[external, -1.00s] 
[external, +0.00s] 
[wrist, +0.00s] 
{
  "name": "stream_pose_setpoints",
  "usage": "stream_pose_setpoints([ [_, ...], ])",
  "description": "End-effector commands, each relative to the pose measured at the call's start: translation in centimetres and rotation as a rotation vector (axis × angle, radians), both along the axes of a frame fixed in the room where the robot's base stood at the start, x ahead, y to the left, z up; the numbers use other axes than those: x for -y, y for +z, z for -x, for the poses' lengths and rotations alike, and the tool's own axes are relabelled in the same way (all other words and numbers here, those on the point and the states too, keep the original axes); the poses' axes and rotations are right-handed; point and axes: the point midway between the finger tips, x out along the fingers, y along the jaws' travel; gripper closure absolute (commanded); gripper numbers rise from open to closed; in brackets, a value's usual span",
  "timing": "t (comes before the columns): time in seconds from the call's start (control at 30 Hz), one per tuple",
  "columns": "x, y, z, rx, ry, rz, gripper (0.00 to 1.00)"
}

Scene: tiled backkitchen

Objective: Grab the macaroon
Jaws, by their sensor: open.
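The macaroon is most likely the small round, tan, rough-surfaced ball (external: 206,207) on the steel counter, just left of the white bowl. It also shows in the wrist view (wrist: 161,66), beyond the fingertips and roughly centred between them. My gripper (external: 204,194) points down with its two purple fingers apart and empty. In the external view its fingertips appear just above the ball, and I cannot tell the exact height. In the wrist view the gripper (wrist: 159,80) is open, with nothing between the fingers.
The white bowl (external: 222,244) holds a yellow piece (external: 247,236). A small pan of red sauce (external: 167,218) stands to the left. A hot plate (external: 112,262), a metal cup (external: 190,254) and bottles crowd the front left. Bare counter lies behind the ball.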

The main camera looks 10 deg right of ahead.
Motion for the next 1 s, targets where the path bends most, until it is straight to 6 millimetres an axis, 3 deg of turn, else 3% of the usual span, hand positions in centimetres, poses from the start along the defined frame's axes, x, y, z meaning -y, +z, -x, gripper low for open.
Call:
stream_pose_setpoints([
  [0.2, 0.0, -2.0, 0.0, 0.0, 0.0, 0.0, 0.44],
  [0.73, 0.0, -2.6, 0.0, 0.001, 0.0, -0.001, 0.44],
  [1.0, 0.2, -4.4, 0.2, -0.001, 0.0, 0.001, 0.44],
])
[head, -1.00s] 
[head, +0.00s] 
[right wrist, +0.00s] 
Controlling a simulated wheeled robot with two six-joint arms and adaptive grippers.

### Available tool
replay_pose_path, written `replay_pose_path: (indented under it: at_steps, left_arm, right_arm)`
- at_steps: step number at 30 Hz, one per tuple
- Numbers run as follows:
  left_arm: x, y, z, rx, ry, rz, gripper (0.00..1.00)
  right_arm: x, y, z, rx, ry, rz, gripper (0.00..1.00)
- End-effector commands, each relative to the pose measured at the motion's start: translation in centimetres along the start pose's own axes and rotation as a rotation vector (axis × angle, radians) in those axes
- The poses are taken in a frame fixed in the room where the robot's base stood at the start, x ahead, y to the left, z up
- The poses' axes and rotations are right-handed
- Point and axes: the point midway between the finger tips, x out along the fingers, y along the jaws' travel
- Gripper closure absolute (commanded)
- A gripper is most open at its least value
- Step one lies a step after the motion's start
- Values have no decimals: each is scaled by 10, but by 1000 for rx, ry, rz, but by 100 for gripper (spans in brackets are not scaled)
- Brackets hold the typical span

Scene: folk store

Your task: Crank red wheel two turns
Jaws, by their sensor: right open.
────────────────────────────────────────
* **Set task**: Repeat exactly the lines from the line containing "- Point and" through the last line of the records above, including both, and nothing else.

* **Full output**:
- Point and axes: the point midway between the finger tips, x out along the fingers, y along the jaws' travel
- Gripper closure absolute (commanded)
- A gripper is most open at its least value
- Step one lies a step after the motion's start
- Values have no decimals: each is scaled by 10, but by 1000 for rx, ry, rz, but by 100 for gripper (spans in brackets are not scaled)
- Brackets hold the typical span

Scene: folk store

Your task: Crank red wheel two turns
Jaws, by their sensor: right open.

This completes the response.